#### Dataset section ####

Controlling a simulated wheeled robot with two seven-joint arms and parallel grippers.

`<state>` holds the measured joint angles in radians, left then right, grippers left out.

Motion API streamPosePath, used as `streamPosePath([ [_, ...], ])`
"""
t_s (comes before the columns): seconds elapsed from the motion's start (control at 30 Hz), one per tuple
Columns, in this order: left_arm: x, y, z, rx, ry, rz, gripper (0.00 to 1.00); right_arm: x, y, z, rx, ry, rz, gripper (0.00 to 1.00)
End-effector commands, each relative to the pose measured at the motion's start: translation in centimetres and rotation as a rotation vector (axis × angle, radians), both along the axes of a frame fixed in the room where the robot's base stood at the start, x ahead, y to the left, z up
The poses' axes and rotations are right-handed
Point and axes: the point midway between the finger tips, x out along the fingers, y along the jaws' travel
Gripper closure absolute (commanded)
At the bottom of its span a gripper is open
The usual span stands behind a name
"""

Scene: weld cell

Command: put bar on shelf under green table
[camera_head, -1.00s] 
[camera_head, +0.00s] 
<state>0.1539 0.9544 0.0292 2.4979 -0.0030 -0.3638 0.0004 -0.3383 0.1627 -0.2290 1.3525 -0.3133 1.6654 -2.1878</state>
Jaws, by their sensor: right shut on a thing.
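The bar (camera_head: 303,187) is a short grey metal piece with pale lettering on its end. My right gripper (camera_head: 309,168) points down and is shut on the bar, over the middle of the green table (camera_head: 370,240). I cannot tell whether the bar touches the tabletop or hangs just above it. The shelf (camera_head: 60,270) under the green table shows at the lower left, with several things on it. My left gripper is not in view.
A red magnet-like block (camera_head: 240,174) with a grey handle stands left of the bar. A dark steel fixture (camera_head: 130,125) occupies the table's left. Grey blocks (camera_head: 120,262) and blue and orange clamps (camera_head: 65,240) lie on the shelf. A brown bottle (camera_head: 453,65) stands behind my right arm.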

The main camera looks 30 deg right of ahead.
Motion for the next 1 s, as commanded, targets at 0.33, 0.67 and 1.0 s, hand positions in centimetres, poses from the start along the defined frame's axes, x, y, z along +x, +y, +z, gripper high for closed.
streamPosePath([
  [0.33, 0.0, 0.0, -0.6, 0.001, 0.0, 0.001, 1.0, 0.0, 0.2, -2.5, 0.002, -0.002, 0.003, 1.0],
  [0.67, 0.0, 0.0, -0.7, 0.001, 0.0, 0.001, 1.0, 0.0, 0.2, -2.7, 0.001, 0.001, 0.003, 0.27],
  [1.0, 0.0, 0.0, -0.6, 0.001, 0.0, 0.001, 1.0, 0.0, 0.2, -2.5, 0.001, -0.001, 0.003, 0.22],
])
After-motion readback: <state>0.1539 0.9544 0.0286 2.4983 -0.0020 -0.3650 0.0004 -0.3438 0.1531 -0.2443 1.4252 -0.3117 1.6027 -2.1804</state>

####

[Written instruction]: Return exactly the leading lines of the listing, stopping after the line in which "At the bottom of its span a gripper is open" occurs.

[Result of the exercise]:
Controlling a simulated wheeled robot with two seven-joint arms and parallel grippers.

`<state>` holds the measured joint angles in radians, left then right, grippers left out.

Motion API streamPosePath, used as `streamPosePath([ [_, ...], ])`
"""
t_s (comes before the columns): seconds elapsed from the motion's start (control at 30 Hz), one per tuple
Columns, in this order: left_arm: x, y, z, rx, ry, rz, gripper (0.00 to 1.00); right_arm: x, y, z, rx, ry, rz, gripper (0.00 to 1.00)
End-effector commands, each relative to the pose measured at the motion's start: translation in centimetres and rotation as a rotation vector (axis × angle, radians), both along the axes of a frame fixed in the room where the robot's base stood at the start, x ahead, y to the left, z up
The poses' axes and rotations are right-handed
Point and axes: the point midway between the finger tips, x out along the fingers, y along the jaws' travel
Gripper closure absolute (commanded)
At the bottom of its span a gripper is open

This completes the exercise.